Die Liebe im zweiten Stadium ist ebenfalls bedingt, es gibt aber zwischen dem Menschen und dem Schöpfer keine Spur (Erinnerung) des Schadens oder irgendwelches Bösen. Das gleiche bezieht sich auf das dritte Stadium der Liebe, welches das erste Stadium bedingungsloser Liebe ist. Beide Stadien gehören zur Kategorie der „Welt Briah“. Daher heißt es im Buch „Baum des Lebens“, dass der größere Teil der Welt Briah das Gute, und der kleinere das Böse ist, und dieser geringe Anteil des Bösen unerkennbar ist. Wie es oben gesagt wurde, neigt sich der Mittlere dem Freispruch zu, sobald er einer Mizwa gewürdigt wird und wird daher als „größtenteils gut“ bezeichnet. Anders gesprochen ist es das zweite Stadium der Liebe. Und die unerkennbare Kleinigkeit an Bösem, die in der Welt Briah existiert, resultiert aus dem dritten Stadium (der dritten Form), der bedingungslosen Liebe. Der Mensch neigte zwar sich selbst bereits dem Freispruch zu aber noch nicht die ganze Welt, und daher ist ein geringer Anteil von ihm Böses, weil seine Liebe noch nicht zu einer Ewigen wurde. Diese Kleinigkeit ist aber unbemerkbar, weil der Mensch noch nichts Böses und keinen Schaden auch in Bezug auf Andere verspürt hat.

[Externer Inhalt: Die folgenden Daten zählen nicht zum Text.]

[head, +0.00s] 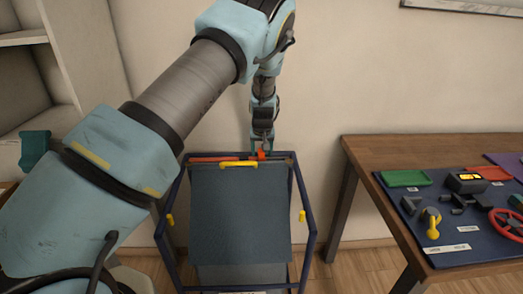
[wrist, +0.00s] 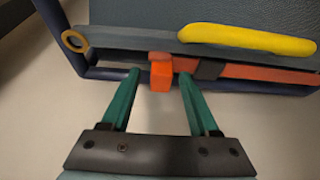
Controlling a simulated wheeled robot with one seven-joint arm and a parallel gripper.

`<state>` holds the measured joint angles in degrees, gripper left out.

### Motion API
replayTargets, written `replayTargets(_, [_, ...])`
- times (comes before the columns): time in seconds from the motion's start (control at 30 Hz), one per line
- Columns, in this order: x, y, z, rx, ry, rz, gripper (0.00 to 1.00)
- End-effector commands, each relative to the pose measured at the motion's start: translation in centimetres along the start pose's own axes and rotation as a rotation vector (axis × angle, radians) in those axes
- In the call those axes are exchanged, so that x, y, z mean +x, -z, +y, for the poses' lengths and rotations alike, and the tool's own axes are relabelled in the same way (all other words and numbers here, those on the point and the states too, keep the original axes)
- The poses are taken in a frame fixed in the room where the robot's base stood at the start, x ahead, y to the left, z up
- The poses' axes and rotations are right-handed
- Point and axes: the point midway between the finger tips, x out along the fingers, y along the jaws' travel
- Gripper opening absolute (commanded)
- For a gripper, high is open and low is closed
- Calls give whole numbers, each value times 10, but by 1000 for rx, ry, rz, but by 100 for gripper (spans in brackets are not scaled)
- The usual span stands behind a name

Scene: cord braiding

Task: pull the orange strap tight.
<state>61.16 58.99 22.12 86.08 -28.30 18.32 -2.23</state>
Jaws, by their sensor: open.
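The orange strap (wrist: 268,74) runs along the grey bar at the top of the blue frame, and its left stretch shows in the head view (head: 212,158). A bright orange tab (wrist: 160,76) hangs down from the strap, and a dark buckle-like piece (wrist: 209,69) sits on the strap to its right. My gripper (wrist: 158,76) is open, with its green fingers on either side of the orange tab. A gap shows between the tab and each finger. In the head view my gripper (head: 262,148) is at the frame's top edge, small and partly hidden.
A yellow handle (wrist: 248,40) lies along the bar. A brass ring (wrist: 74,41) is at the bar's left end. The blue frame (head: 306,206) holds a dark panel (head: 240,215). A wooden table (head: 395,150) with tools stands to the right.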

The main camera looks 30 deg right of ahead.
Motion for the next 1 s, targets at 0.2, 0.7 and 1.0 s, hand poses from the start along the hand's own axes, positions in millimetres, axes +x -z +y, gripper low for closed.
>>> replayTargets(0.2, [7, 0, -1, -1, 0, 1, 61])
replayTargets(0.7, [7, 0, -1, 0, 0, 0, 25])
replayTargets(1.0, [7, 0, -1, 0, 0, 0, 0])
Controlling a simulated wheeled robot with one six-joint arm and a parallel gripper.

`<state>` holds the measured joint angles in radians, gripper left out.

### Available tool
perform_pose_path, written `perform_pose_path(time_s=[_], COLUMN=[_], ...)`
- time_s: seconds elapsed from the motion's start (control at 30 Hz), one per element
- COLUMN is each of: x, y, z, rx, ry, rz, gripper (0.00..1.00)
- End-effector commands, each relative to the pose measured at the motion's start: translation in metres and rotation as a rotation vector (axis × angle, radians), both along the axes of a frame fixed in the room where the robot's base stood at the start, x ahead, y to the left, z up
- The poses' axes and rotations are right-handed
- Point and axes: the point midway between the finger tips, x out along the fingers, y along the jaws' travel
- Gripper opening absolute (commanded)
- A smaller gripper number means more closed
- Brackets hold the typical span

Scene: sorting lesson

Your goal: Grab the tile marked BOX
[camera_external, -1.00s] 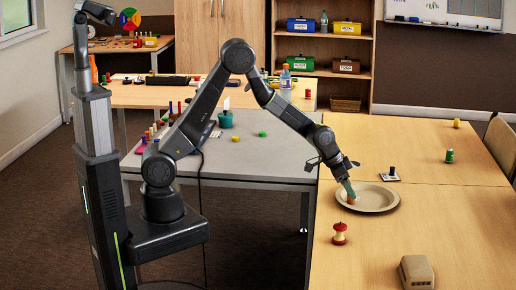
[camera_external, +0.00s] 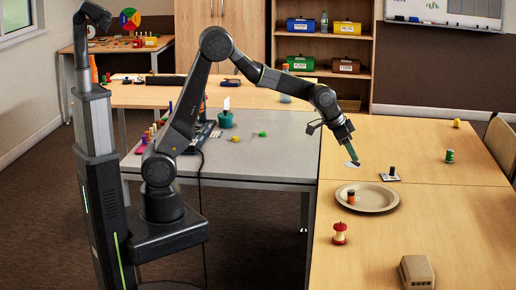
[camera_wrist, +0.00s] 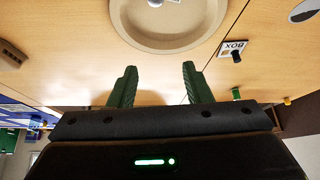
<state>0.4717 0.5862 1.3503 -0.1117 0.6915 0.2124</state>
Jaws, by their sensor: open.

Das vierte Stadium der Liebe, das heißt bedingungslose und ewige Liebe gehört zur Kategorie der Welt Azilut. Davon spricht das Buch „Baum des Lebens“: in der Welt Azilut gibt es nicht das geringste Böse. Dort „Böses bleibt nicht vor dir“ (Psalmen 5:5), weil nachdem der Mensch auch die ganze Welt dem Freispruch zugeneigt hat, die Liebe zu einer ewigen und absoluten wird, und es niemals mehr einen Begriff von jeglicher Bedeckung oder Verhüllung geben wird. Denn dort ist der Ort absoluter Offenbarung, wie es heißt: „Und dein Lehrer wird sich nicht mehr verbergen müssen, sondern deine Augen werden deinen Lehrer sehen“. Denn der Mensch kennt bereits alle Beziehungen des Schöpfers zu allen Geschöpfen in der Kategorie wahrer Lenkung, die sich aus Seinem Namen offenbart: der Gütige, der Guten und Schlechten Güte Erweisende.